Through this research, we found that 1) a patch can contain bugs (also reported in Yin et al.’s 2011 FSE paper), 2) a patch cannot always fix all the affected versions, 3) documentation on which versions are impacted can be incomplete, and MVICFGs can be used to automatically compute such information, and 4) leveraging cached results computed for previous versions, we are able to verify changes in seconds, which is practical for continuous integration in industry.
Guowei and I have discussed the differences between his ICSE 2009 paper, regression model checking, and our paper. The former first computes all the statements that are impacted by a change and then performs model checking on the change impacted statements. The latter is to first identify all the paths affected by the change and then applied demand-driven analysis on the changed paths. Demand-driven analysis computes the dependency information and determines the properties at the same time. Since demand-driven analysis terminates when the properties are determined, i.e., it does not necessarily cover all the change impacted statements and paths, and the model checking is performed on the entire set of affected statements, I’d say our approach still can be faster for computing many of the program properties.
In terms of future work, Cristian has mentioned that it will be useful to apply KLEE to such representations to better solve some of the patch testing problems they had. Eric and Christian both mentioned that it may be interesting to use it to explore the challenges caused by the combinations of changes and configurations. Hridesh has discussed with me on whether it is feasible to use MVICFGs to represent program versions in Boa. Last but not least, Liu Yang’s group is interested in using the MVICFG to model malware variants.

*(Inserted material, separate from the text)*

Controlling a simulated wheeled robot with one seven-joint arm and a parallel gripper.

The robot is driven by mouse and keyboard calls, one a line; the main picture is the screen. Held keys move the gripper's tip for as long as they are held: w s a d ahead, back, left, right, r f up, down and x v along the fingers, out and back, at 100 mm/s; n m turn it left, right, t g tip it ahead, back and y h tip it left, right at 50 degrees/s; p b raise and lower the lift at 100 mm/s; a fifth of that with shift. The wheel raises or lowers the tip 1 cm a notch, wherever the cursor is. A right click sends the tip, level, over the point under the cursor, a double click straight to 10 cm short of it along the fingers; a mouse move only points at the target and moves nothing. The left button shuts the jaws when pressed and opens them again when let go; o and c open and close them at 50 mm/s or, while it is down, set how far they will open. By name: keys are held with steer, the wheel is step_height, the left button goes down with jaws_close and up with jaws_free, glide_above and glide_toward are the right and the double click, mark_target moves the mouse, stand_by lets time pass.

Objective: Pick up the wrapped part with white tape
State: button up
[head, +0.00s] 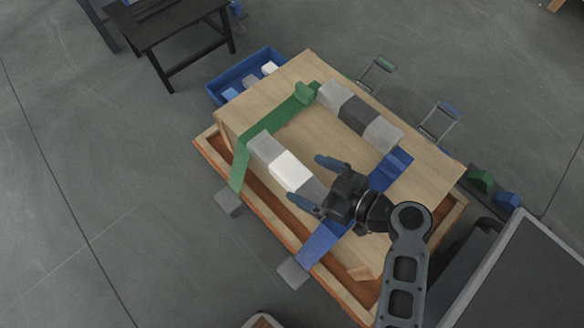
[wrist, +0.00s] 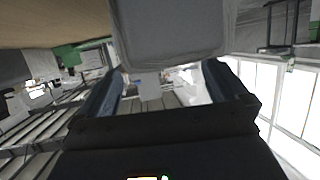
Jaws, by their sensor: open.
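The wrapped part with white tape (head: 288,170) is a grey bar with a white band around its middle. It lies on the wooden table, on the near-left side, between the green strip and the blue strip. My gripper (head: 307,181) is open over the bar's blue-strip end, one finger toward each side. In the wrist view, a large grey block face (wrist: 170,30), apparently the bar's end, fills the top centre ahead of the open fingers (wrist: 168,82). Whether it is between them cannot be told. The bar's right end is partly hidden by my gripper.
A second grey bar with a dark band (head: 358,115) lies parallel on the far side of the table (head: 305,135). The green strip (head: 270,122) and blue strip (head: 325,236) cross the table. A blue bin (head: 222,90) with blocks stands at the back left.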

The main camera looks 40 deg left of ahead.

To further improve the MVICFG, we are still thinking about how to better represent the changes introduced in a new version. In this paper, we took an old version and a new version (when all the changes have already been made) and tried to align the statements across versions using function level textual diffs. The problems are twofold. We ignore the process of changes, and thus the changes we represent in an MVICFG are not always the changes developers intended to make. To solve this problem, we need to integrate the information collected through code change process. There actually exist such code editors to do that documented in Susan Horwitz’s papers. Another problem we faced is how we can better represent semantic changes in MVICFGs rather than syntactic changes. For instance, if the code performs refactoring, no changes should be shown on the MVICFG. In addition to thinking about how to represent changes, we are considering how to develop a language independent version of the MVICFG to make it beneficial to more types of analyses.